**WHAT YOU WILL DO**
Pick out every line holding the string "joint" and copy it.

------------------------------------------------------------------------

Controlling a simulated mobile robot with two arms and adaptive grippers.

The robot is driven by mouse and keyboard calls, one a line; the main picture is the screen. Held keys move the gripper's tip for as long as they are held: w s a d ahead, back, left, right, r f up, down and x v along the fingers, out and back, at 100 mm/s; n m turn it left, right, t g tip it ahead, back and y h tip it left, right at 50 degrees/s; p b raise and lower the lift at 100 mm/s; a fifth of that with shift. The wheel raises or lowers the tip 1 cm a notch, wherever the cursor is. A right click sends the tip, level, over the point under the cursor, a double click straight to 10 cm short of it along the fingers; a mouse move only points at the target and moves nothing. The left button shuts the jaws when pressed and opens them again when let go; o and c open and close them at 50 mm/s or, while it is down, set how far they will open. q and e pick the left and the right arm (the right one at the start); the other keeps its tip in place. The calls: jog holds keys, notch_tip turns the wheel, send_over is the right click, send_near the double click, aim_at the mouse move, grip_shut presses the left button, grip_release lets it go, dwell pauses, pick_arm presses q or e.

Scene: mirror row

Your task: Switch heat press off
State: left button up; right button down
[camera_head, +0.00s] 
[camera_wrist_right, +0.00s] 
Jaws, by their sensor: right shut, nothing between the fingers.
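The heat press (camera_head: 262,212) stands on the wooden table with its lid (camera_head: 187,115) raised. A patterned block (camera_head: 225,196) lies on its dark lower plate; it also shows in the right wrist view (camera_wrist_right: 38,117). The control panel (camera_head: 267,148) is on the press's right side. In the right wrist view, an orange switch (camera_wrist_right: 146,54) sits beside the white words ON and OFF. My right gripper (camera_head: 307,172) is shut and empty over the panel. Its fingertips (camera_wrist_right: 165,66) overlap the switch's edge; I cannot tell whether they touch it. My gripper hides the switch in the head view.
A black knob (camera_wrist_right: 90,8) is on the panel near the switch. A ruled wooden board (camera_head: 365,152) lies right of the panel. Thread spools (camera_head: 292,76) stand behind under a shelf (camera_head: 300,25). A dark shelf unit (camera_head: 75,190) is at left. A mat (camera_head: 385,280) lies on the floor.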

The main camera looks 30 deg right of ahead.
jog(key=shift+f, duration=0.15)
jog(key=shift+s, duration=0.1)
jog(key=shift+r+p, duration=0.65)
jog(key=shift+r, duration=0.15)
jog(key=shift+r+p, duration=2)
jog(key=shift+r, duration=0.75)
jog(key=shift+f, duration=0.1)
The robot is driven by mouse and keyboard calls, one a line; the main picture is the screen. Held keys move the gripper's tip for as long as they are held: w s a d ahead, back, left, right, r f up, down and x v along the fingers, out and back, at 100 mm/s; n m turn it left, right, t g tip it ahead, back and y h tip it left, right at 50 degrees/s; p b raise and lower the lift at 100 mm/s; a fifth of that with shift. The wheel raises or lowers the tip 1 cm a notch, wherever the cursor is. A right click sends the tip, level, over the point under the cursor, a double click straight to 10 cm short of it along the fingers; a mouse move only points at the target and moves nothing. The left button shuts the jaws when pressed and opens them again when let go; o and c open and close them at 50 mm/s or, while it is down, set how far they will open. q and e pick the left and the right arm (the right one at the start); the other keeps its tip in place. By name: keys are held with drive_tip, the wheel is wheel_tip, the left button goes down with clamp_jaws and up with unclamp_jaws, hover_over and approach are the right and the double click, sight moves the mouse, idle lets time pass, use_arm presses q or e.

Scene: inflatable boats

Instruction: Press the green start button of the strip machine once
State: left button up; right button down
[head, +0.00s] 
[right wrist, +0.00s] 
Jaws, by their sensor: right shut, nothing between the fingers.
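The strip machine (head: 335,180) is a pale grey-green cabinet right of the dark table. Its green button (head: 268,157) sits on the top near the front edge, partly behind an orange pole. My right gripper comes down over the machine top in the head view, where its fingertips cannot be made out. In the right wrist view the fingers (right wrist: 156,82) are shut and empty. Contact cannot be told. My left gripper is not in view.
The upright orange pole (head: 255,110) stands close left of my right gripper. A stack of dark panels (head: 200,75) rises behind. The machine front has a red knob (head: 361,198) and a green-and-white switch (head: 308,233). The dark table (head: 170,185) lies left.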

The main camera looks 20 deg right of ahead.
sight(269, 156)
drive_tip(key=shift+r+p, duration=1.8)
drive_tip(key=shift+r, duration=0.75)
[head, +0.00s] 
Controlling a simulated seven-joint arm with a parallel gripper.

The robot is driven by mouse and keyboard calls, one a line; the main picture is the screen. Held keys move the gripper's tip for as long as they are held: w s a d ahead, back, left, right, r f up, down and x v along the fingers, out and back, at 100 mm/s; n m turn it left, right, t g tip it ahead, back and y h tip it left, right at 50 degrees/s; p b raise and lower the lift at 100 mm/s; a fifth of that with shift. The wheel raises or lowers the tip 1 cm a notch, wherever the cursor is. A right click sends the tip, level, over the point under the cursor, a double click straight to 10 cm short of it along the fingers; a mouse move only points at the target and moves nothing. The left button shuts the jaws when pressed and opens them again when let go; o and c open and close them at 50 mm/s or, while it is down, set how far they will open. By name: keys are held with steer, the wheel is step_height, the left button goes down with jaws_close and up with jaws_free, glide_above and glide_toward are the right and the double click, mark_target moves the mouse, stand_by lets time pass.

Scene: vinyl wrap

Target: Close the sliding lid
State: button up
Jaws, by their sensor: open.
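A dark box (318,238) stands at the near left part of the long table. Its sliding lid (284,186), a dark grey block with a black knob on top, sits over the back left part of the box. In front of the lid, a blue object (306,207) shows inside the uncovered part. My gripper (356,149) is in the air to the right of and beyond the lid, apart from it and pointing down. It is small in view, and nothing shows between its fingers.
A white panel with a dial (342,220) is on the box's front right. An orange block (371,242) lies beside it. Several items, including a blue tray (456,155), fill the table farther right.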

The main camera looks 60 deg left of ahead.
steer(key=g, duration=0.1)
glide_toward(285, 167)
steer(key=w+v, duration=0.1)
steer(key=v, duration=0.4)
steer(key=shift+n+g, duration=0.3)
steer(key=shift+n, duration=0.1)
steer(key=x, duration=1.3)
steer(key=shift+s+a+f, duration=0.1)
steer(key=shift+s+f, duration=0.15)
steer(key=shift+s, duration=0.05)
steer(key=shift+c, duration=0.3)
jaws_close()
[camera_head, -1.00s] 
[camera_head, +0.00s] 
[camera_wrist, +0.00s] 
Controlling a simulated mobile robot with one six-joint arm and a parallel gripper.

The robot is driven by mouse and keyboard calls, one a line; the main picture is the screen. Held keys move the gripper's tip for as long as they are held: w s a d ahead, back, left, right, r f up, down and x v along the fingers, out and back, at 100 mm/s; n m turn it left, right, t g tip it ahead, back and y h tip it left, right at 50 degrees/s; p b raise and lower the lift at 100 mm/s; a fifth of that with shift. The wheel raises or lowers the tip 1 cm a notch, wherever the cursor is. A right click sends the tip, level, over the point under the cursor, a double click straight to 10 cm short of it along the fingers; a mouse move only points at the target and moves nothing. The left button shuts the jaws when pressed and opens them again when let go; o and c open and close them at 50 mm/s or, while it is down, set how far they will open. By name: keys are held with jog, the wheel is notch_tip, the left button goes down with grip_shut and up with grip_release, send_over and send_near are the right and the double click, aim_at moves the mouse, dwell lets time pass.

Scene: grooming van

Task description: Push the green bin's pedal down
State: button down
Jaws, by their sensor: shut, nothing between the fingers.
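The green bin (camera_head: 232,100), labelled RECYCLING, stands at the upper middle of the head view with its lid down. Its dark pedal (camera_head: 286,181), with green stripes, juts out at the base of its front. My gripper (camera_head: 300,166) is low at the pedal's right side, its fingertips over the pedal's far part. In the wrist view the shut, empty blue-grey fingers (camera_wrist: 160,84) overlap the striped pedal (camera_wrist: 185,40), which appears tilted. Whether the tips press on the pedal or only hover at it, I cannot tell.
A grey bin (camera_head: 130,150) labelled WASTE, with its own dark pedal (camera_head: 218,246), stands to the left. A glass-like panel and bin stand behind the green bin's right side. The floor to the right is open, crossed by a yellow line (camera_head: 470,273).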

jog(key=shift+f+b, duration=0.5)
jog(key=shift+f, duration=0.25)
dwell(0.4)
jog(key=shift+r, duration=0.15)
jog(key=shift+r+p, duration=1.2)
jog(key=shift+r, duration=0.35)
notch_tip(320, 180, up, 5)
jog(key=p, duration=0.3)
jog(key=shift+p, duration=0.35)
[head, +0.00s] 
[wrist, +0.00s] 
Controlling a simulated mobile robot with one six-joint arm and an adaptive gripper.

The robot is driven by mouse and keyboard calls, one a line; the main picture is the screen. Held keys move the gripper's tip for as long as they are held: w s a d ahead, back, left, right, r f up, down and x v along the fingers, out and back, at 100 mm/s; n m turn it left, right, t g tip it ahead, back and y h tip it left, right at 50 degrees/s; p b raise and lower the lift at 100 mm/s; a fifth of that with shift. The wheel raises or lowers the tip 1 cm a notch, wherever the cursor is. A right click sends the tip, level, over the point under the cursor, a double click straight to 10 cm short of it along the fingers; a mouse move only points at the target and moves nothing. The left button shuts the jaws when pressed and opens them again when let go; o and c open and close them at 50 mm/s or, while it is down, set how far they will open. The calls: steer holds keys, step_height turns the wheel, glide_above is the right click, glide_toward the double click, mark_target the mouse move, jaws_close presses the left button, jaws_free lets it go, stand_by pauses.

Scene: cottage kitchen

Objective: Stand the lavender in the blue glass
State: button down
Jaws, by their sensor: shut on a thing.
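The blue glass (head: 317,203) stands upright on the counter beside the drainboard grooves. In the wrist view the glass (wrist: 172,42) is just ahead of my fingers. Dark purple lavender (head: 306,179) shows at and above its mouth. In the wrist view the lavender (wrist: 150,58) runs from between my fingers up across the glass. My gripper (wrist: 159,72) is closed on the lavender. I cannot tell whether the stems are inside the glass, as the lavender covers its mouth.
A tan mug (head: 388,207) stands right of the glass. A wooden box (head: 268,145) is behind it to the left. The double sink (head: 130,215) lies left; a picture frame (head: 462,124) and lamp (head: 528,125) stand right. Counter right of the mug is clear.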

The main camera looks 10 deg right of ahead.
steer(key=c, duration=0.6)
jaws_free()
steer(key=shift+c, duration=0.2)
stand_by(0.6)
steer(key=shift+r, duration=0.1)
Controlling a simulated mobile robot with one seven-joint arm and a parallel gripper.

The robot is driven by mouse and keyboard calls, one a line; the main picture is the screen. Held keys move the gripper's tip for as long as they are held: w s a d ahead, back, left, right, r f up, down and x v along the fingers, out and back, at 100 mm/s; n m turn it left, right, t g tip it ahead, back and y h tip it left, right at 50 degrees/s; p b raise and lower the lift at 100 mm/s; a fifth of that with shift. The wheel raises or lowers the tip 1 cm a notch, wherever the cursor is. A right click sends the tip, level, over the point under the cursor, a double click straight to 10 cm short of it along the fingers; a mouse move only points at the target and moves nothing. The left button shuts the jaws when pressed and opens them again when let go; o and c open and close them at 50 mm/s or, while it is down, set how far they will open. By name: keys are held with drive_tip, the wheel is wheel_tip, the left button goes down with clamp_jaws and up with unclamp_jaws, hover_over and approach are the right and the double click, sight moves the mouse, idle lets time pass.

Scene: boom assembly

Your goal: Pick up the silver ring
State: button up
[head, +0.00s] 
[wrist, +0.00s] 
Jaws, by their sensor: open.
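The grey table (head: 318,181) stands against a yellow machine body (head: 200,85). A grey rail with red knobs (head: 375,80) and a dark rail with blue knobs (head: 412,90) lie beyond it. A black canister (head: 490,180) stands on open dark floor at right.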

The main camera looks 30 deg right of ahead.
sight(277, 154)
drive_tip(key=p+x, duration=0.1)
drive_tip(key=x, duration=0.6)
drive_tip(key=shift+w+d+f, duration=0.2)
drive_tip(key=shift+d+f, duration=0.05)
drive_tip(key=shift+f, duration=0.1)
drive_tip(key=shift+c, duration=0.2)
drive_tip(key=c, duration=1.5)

------------------------------------------------------------------------

**WRITTEN RESPONSE**
Controlling a simulated seven-joint arm with a parallel gripper.
Controlling a simulated mobile robot with one six-joint arm and a parallel gripper.
Controlling a simulated mobile robot with one six-joint arm and an adaptive gripper.
Controlling a simulated mobile robot with one seven-joint arm and a parallel gripper.

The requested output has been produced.